# Exercise goal
Will you output all of the data below exactly, omitting the images?

[Start of Dataset excerpt]

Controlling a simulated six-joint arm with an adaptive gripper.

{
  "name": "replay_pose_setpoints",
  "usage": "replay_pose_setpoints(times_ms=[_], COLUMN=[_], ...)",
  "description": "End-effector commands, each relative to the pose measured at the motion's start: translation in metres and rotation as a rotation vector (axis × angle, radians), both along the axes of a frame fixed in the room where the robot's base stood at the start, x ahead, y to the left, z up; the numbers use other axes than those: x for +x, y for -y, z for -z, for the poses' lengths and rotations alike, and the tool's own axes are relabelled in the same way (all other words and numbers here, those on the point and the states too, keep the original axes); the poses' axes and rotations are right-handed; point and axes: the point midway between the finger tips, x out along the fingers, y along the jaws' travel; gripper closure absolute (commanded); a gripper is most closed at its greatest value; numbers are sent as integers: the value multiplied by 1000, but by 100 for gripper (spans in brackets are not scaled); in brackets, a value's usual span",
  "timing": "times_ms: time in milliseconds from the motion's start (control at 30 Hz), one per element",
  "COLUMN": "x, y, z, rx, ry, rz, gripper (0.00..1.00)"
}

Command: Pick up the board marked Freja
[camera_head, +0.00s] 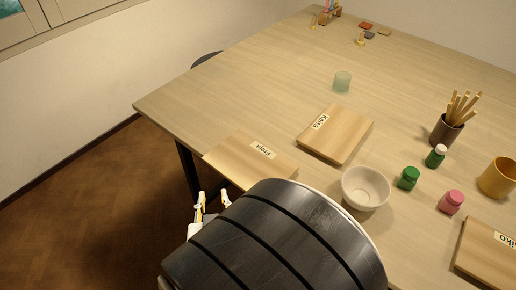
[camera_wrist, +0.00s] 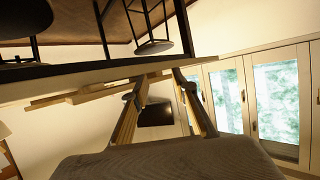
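The board marked Freja (camera_head: 238,158) is a pale wooden board with a white name label, lying flat at the table's near-left edge and seeming to jut past it. Its lower right part is hidden behind my dark arm. My gripper (camera_head: 213,196) is open and empty, just off that edge, below the board in the picture. In the wrist view, which appears upside down, the two fingers of my gripper (camera_wrist: 160,80) stand apart. A thin board edge (camera_wrist: 75,97) shows by the tabletop there; whether it lies between the fingertips I cannot tell.
A green glass (camera_head: 342,81) stands behind.

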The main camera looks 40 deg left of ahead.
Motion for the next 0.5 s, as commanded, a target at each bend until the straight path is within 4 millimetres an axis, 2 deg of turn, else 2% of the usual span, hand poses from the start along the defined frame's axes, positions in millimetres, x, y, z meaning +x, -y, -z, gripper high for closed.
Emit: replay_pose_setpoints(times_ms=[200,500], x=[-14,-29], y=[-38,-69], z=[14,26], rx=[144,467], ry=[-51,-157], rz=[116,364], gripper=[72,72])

[End of Dataset excerpt]

# Result of the exercise
Controlling a simulated six-joint arm with an adaptive gripper.

{
  "name": "replay_pose_setpoints",
  "usage": "replay_pose_setpoints(times_ms=[_], COLUMN=[_], ...)",
  "description": "End-effector commands, each relative to the pose measured at the motion's start: translation in metres and rotation as a rotation vector (axis × angle, radians), both along the axes of a frame fixed in the room where the robot's base stood at the start, x ahead, y to the left, z up; the numbers use other axes than those: x for +x, y for -y, z for -z, for the poses' lengths and rotations alike, and the tool's own axes are relabelled in the same way (all other words and numbers here, those on the point and the states too, keep the original axes); the poses' axes and rotations are right-handed; point and axes: the point midway between the finger tips, x out along the fingers, y along the jaws' travel; gripper closure absolute (commanded); a gripper is most closed at its greatest value; numbers are sent as integers: the value multiplied by 1000, but by 100 for gripper (spans in brackets are not scaled); in brackets, a value's usual span",
  "timing": "times_ms: time in milliseconds from the motion's start (control at 30 Hz), one per element",
  "COLUMN": "x, y, z, rx, ry, rz, gripper (0.00..1.00)"
}

Command: Pick up the board marked Freja
[camera_head, +0.00s] 
[camera_wrist, +0.00s] 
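The board marked Freja (camera_head: 238,158) is a pale wooden board with a white name label, lying flat at the table's near-left edge and seeming to jut past it. Its lower right part is hidden behind my dark arm. My gripper (camera_head: 213,196) is open and empty, just off that edge, below the board in the picture. In the wrist view, which appears upside down, the two fingers of my gripper (camera_wrist: 160,80) stand apart. A thin board edge (camera_wrist: 75,97) shows by the tabletop there; whether it lies between the fingertips I cannot tell.
A green glass (camera_head: 342,81) stands behind.

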The main camera looks 40 deg left of ahead.
Motion for the next 0.5 s, as commanded, a target at each bend until the straight path is within 4 millimetres an axis, 2 deg of turn, else 2% of the usual span, hand poses from the start along the defined frame's axes, positions in millimetres, x, y, z meaning +x, -y, -z, gripper high for closed.
Emit: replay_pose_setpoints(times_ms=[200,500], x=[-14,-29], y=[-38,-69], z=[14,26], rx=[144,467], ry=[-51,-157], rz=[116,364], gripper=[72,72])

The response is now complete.